Capital outflows from US were also cited as a factor for losing foreign investor interest.
Despite hesitation from foreign investors, there are still sophisticated Singaporean- and Hong Kong- based investors who are active in the country.
2. Office real estate bullish and BPO sector a strong driver
The BPO sector in the Philippines is maturing and office real estate is benefitting greatly. Much demand for office space is coming from BPO companies, and vacancies are significantly low. Many multinational corporations are setting up in the country due to the low lease rates and long-term policies, as well as the existing talent pool in the country.
Panelists at the launch also cited that the Philippines’ is patterned similarly to western corporations, thus the country is a “natural” at catering to western-based companies. The booming outsourcing industry also creates a domino effect. The BPO sector brings growth to both retail and housing sectors as many Filipinos prefer living close to their workplaces and commercial areas.
3. Many residential markets in Asia has overheated, Philippines still one of the best bets
In the past year, most residential markets in Asia have overheated after prices appeared to have reached unsustainable levels. Hong Kong, Singapore, Malaysia, Taiwan, and China have had their respective financial regulators to come up with policies to cool their overheated property markets.
However, it is reported that the Philippines, along with Japan and Indonesia, remains a best bet for residential properties. Despite speculations of a property bubble existing in the country, the report cited “ young demographic, booming economies, and a rapidly rising middle class whose members will be buyers of residential property simply because they can now afford it,” as key factors for having a favorable market.
However, though our residential market in general is not showing signs of overheating, it should be noted that the country’s central bank has recently announced imposing policies to protect banks in case of a real estate collapse, and to avert the sector from a property bubble. At the launch’s panel, the panelists believed that while it is a little early for these implementations, it is at least “better early than late.”

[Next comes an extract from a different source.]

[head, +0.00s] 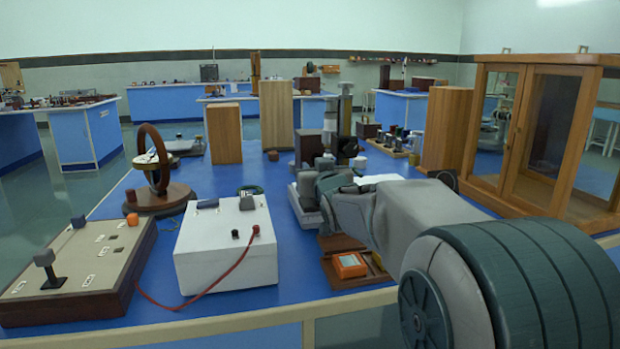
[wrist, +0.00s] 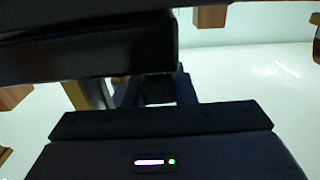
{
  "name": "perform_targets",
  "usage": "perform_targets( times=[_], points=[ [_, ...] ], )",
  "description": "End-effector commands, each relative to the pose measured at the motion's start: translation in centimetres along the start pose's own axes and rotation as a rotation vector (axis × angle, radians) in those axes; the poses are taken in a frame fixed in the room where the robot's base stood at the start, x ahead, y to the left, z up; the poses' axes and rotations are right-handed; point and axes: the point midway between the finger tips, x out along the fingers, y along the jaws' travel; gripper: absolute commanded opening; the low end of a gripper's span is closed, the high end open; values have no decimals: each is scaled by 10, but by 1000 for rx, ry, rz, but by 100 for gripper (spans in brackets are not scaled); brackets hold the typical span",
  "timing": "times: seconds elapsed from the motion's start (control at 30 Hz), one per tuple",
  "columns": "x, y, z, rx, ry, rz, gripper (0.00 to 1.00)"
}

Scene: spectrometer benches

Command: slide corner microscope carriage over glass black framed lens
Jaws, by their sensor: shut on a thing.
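A tall grey and black upright instrument (head: 342,108), which looks like the travelling microscope, stands near the middle of the blue bench in the head view. In the wrist view my gripper (wrist: 160,88) is shut on a dark part, likely the microscope carriage. A large black block fills the upper left there and hides detail. The glass is not discernible.
A white box (head: 225,250) with a red lead and a switch board (head: 75,270) stand at front left. A ring on a round base (head: 155,180) is behind them. A glass-doored wooden cabinet (head: 480,125) stands right. Wooden blocks (head: 276,115) stand behind.

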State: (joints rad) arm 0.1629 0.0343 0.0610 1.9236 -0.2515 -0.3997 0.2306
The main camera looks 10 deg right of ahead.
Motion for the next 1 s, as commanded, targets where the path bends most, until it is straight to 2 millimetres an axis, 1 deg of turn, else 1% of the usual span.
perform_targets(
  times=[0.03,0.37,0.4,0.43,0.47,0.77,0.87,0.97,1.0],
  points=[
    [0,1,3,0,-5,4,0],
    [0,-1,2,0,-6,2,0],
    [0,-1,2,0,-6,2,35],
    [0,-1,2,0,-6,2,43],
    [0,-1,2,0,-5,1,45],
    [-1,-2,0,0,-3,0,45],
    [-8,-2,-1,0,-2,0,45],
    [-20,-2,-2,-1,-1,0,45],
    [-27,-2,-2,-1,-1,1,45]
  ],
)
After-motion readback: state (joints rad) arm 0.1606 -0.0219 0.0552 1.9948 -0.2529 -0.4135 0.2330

4. Philippine REIT still non-existent
An REIT or Real Estate Investment Trust corporation allows people to invest or purchase income-generating property much like stocks. It allows them to own or finance properties. REITs have many benefits such as high-yield and high liquidity. An established REIT industry is expected to boost the real estate sector even further, and while the REIT Act was passed on 2009, the country still lacks REIT corporations. This is due to the restrictive policies that govern REITs and many believe that a reform of the act is in order.
During the panel, SEC President and CEO Hans Sicat stressed the importance of getting the REIT industry off the ground and agreed that it was a “must-have” for the country.
In the report, an interviewee stated that “The government thought it might be too early, because it would casuse too much tax leakage. So the REIT sector will eventually happen, but it’s on the back burner at themoment, probably until [the next elections] in 2016.”